Reproduce the first line and every line after it, exactly, through the one containing "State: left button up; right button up". Leave out the rest.

▬▬▬

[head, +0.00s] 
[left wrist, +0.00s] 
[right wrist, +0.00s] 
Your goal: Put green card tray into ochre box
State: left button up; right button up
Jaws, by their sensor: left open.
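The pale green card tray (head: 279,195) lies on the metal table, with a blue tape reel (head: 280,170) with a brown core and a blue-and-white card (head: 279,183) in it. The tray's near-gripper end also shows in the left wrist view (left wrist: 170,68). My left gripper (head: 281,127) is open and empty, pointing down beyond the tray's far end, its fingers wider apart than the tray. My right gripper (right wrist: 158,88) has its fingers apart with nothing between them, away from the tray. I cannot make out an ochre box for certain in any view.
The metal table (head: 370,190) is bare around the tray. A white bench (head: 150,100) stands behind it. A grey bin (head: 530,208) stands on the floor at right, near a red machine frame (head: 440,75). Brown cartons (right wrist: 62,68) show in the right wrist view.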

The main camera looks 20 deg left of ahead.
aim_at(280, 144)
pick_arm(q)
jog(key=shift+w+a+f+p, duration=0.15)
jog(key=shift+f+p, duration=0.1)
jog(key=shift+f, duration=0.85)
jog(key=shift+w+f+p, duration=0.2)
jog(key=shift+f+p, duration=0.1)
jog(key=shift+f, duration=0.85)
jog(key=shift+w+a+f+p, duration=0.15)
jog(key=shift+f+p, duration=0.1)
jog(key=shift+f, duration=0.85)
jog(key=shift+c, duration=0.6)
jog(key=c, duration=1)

▬▬▬

__Answer to the problem__.
[head, +0.00s] 
[left wrist, +0.00s] 
[right wrist, +0.00s] 
Your goal: Put green card tray into ochre box
State: left button up; right button up

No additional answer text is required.